Peter Kirsanow writes: Last week I mentioned the U.S. Commission on Civil Rights’ flawed report to the president and Congress on detention facilities for illegal aliens. Among other things, the report claims that Americans who are concerned about illegal aliens’ involvement in crime are, well, confused. If you read my dissent to the report (I’m a member of the commission), however, you’ll quickly discover that it’s the report that’s confused – dramatically so. Unfortunately, my dissent was omitted when the report was issued two weeks ago ( I know of no other instance in which this has ever happened), so let me give you a sample of the comparative criminal data contained in the dissent (the government doesn’t neatly disaggregate crime statistics based on perpetrators’ residency status. Nonetheless, by cross-referencing several databases, a surprisingly clear picture emerges).
Using data from the Government Accountability Office (GAO), state prison systems, and Pew, we were able to compare rates of major offenses in states with sizeable populations of illegal aliens. For example:
Arizona: Approximately 240 illegal aliens were imprisoned for homicide-related offenses. This means approximately 68.57 illegal aliens were imprisoned for homicide offenses per 100,000 illegal aliens in Arizona, whereas 54.06 citizens and legal residents were imprisoned for homicide-related offenses per 100,000 citizens and legal residents in Arizona.
California: Approximately 2,430 illegal aliens were imprisoned for homicide-related offenses. This means approximately 97.2 illegal aliens were imprisoned for homicide and related offenses per 100,000 illegal aliens in California, whereas 74.1 citizens and legal residents were imprisoned for homicide and related offenses per 100,000 citizens and legal residents.
Florida: Approximately 480 illegal aliens were imprisoned for homicide-related offenses. This means approximately 54.85 illegal aliens were imprisoned for murder and manslaughter per 100,000 illegal aliens in Florida, whereas approximately 67.8 legal residents were imprisoned for murder and manslaughter per 100,000 legal residents.
New York: Approximately 1,350 illegal aliens were imprisoned for homicide-related offenses.

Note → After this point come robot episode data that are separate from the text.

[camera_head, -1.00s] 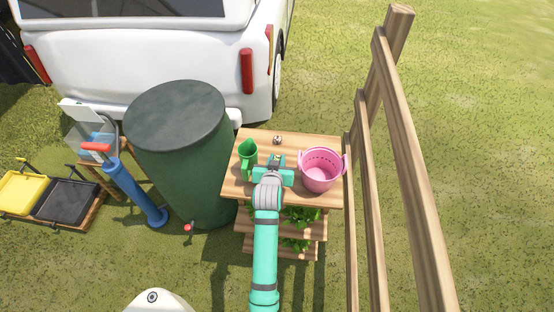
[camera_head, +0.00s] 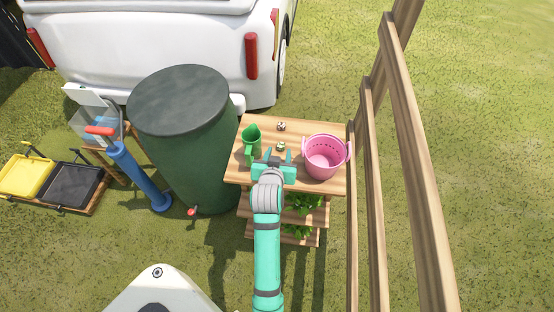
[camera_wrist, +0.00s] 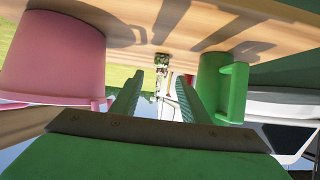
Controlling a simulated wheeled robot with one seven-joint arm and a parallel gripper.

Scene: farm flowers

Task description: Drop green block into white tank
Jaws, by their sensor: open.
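A small green patterned block (camera_head: 281,146) lies on the wooden shelf top, just beyond my gripper's fingertips. It also shows in the wrist view (camera_wrist: 161,59), past the gap between my fingers and apart from them. My teal gripper (camera_head: 278,157) is open and empty above the near part of the shelf top; its two fingers also show in the wrist view (camera_wrist: 160,80). A pale see-through tank (camera_head: 94,125) with a raised white panel stands on a low wooden stand at the left, far from my gripper; it looks like the white tank.
A second small pale block (camera_head: 281,126) lies behind the green one. A green watering can (camera_head: 251,142) stands left of my gripper, a pink basket (camera_head: 323,157) right. A dark green barrel (camera_head: 185,145) and a blue pump (camera_head: 139,177) are between shelf and tank. A wooden fence (camera_head: 372,150) runs along the right.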

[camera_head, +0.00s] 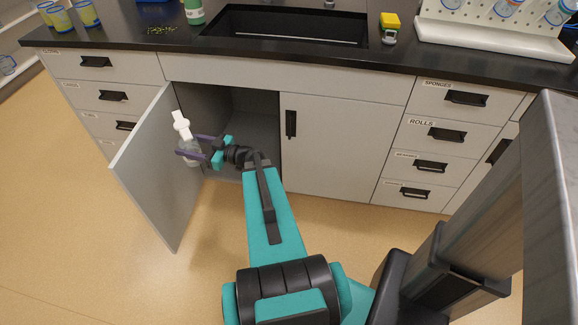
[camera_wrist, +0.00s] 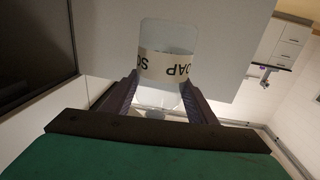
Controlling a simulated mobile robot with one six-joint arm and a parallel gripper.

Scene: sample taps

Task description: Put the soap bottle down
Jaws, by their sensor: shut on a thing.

This means approximately 168.75 illegal aliens were imprisoned for murder and related offenses per 100,000 illegal aliens in the state, whereas approximately 48.12 legal residents were imprisoned for murder and related offenses per 100,000 legal residents.
Texas: Approximately 900 illegal aliens were imprisoned for homicide-related offenses. This means approximately 54.54 illegal aliens were incarcerated for homicide-related offenses per 100,000 illegal aliens in Texas, whereas approximately 65.43 legal residents were incarcerated for homicide-related offenses per 100,000 legal residents.
As you can see, in three of the five states above, incarceration rates for murder and manslaughter were far higher for illegal aliens than for legal residents. Incarceration rates for murder are an imperfect proxy for rates of murders committed (illegal aliens may be more likely to be apprehended, have less competent counsel, etc ), but it’s difficult to contend that illegal aliens are more law-abiding than legal residents — at least when it comes to major crimes. And it’s even more difficult to contend that Americans’ concern about crimes committed by illegal aliens is overblown. Regardless, comparative crime rates are less important than the absolute number of crimes committed by illegal aliens. Look at California, where approximately 2,430 illegal aliens are in prison just for homicide-related offenses.
Even if one assumes that each illegal alien so imprisoned was responsible for just one homicide-related offense, that amounts to about a couple thousand major crimes that, arguably, wouldn’t have occurred but for the actors’ unlawful presence in the United States. That translates to thousands of American citizens (and others) accross the country slaughtered by individuals who shouldn’t have been here in the first place. Should the government ever publish my dissent – as it’s required to do and which it’s done for the 57-year history of the commission – you’ll be able to read even more.